Problem to solve
For this exercise, return only the lines from the line containing "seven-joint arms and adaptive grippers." through the line containing "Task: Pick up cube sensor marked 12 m", both ends included, exactly as they are.

--------

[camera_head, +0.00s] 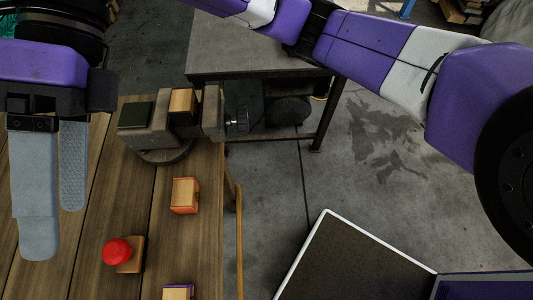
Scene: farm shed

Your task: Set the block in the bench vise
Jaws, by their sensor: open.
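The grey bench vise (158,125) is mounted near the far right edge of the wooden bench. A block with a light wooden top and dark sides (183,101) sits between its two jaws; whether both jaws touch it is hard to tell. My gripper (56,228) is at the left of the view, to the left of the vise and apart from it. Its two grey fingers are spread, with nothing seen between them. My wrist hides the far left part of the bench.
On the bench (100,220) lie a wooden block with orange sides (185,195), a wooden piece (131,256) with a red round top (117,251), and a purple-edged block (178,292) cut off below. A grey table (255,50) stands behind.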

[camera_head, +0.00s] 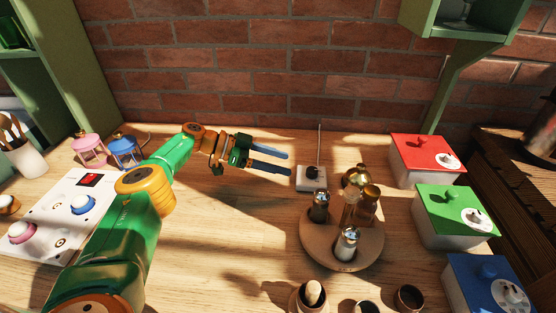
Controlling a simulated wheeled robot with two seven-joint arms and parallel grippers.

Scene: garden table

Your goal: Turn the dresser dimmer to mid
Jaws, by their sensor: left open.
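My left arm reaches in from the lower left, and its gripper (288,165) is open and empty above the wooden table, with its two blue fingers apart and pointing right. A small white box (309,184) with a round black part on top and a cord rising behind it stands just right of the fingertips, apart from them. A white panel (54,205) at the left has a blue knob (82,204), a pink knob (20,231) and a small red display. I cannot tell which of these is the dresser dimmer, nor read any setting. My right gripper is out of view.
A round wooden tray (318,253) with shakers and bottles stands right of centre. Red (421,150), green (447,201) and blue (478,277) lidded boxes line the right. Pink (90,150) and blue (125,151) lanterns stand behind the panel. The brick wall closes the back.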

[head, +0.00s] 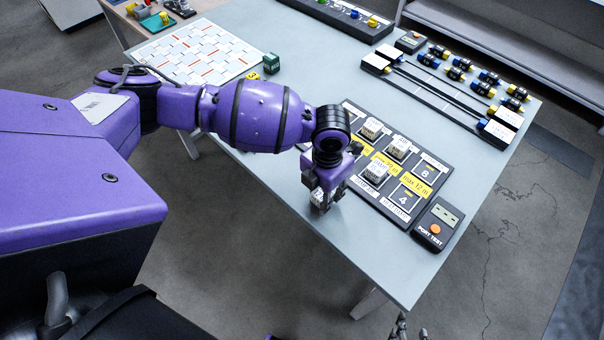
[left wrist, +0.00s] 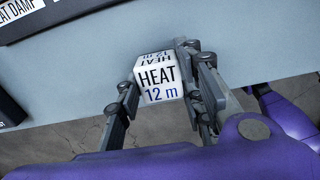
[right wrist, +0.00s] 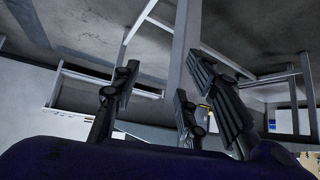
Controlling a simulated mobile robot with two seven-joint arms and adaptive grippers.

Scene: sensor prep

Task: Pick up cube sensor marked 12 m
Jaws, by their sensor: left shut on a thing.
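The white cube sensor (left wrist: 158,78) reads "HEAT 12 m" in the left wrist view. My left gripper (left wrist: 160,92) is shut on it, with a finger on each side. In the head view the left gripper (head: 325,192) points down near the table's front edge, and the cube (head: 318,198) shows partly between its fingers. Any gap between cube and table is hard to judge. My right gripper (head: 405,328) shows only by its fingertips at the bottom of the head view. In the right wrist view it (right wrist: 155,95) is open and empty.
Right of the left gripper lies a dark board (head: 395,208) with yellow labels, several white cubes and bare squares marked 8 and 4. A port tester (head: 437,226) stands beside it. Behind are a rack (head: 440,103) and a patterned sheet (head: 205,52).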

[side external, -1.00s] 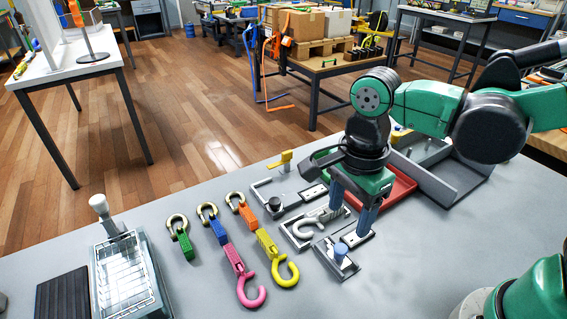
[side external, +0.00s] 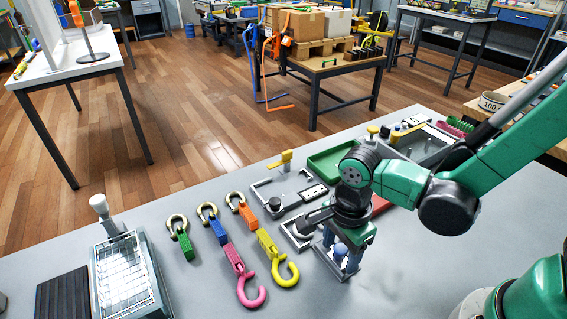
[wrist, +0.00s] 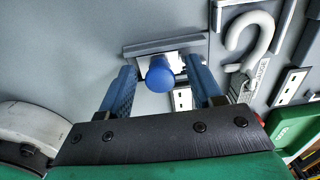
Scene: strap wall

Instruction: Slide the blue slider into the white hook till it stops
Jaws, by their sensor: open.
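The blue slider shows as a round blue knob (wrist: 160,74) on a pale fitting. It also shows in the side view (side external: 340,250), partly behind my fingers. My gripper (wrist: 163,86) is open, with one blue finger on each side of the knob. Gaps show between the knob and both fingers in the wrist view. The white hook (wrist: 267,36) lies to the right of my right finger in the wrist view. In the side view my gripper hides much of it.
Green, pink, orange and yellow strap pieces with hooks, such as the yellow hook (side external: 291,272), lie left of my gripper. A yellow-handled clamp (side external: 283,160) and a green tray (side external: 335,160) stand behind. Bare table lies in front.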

--------

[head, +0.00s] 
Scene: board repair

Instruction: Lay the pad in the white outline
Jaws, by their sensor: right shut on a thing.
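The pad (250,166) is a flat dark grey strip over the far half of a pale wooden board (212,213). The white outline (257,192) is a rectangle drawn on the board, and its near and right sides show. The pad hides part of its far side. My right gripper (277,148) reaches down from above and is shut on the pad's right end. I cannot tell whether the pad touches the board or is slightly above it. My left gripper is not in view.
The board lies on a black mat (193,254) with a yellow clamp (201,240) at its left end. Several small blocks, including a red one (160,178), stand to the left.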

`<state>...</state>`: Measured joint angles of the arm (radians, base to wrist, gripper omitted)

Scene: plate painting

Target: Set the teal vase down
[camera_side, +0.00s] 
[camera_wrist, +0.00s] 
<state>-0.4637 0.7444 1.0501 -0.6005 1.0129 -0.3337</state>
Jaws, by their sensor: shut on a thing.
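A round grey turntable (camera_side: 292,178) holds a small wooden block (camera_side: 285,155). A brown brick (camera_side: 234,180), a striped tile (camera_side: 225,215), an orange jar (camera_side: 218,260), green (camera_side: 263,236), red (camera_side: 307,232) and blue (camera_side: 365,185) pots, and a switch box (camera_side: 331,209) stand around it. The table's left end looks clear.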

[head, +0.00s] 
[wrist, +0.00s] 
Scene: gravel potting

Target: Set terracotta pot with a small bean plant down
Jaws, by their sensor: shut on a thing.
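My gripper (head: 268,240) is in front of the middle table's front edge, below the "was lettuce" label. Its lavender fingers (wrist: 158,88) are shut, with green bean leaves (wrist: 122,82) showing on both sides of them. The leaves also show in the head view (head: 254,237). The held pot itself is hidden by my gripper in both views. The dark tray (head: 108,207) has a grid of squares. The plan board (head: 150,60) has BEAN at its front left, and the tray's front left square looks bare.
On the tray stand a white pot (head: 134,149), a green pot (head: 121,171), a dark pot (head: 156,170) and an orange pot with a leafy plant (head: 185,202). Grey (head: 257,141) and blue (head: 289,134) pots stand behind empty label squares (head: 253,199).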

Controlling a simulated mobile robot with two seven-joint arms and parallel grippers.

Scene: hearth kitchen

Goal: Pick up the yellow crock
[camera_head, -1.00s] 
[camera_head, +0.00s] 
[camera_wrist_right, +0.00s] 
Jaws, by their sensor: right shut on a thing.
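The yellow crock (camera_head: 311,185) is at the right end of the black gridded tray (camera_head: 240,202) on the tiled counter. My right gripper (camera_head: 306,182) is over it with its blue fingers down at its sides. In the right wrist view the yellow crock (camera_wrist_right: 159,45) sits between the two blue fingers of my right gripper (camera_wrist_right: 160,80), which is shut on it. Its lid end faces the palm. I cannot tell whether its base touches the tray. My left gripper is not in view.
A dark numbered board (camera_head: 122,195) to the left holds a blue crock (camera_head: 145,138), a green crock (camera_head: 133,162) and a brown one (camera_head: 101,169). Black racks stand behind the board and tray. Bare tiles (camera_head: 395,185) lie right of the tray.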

--------

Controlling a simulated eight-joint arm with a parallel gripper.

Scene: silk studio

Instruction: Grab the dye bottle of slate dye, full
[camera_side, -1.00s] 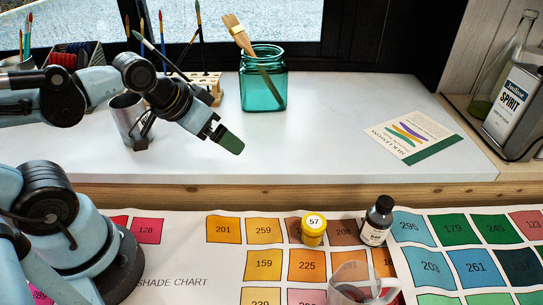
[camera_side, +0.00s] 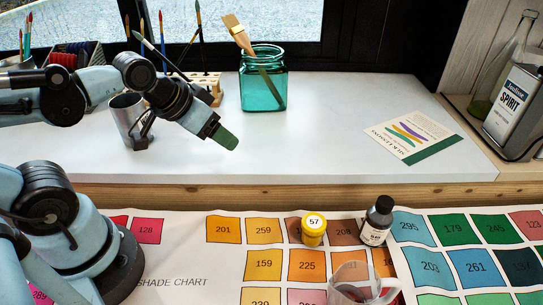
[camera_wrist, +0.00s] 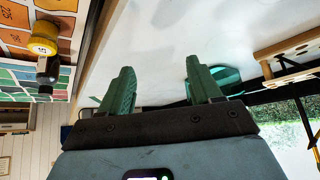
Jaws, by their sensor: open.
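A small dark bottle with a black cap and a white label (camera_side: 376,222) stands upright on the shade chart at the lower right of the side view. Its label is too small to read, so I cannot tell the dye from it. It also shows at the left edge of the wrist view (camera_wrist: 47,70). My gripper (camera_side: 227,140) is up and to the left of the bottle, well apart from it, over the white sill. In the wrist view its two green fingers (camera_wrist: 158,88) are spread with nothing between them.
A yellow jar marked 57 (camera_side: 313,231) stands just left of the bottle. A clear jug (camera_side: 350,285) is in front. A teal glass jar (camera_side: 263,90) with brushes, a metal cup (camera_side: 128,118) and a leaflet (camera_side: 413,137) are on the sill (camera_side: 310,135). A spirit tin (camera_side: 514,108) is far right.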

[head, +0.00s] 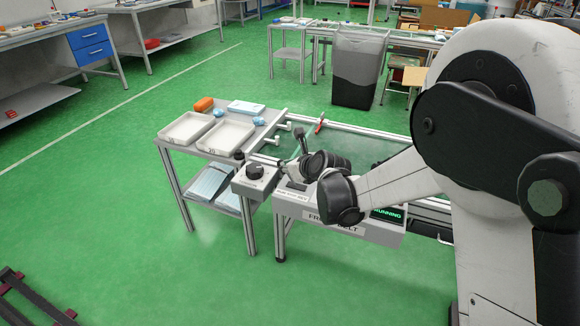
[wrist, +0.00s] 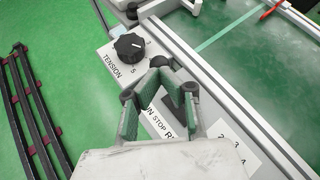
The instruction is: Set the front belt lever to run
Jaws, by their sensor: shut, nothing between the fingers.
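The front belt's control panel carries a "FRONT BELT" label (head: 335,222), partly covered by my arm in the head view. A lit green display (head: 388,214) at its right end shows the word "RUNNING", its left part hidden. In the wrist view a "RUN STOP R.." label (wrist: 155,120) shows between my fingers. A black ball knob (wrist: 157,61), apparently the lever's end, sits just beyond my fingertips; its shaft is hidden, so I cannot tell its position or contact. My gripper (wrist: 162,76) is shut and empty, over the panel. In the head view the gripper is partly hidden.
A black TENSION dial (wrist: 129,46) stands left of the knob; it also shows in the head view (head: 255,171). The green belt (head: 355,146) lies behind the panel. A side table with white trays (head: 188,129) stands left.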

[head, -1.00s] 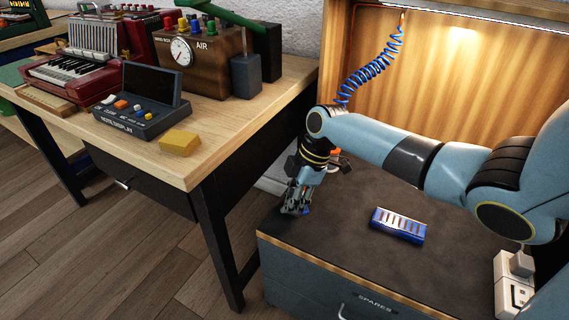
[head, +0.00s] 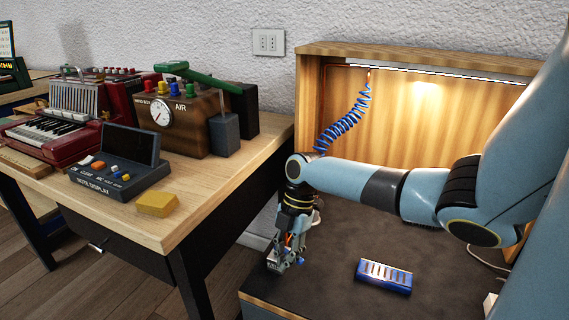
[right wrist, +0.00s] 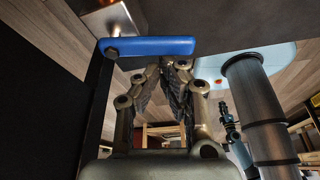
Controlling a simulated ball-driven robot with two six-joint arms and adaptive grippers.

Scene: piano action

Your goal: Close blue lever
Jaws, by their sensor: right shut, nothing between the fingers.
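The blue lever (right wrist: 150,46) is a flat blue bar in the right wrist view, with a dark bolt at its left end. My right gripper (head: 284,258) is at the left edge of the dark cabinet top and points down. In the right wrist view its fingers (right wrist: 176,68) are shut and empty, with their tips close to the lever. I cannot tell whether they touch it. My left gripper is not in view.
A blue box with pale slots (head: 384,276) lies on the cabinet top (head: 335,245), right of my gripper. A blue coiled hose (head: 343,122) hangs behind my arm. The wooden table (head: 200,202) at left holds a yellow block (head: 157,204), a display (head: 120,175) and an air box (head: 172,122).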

--------

Complete answer
Controlling a simulated mobile robot with two seven-joint arms and adaptive grippers.

Scene: sensor prep

Task: Pick up cube sensor marked 12 m

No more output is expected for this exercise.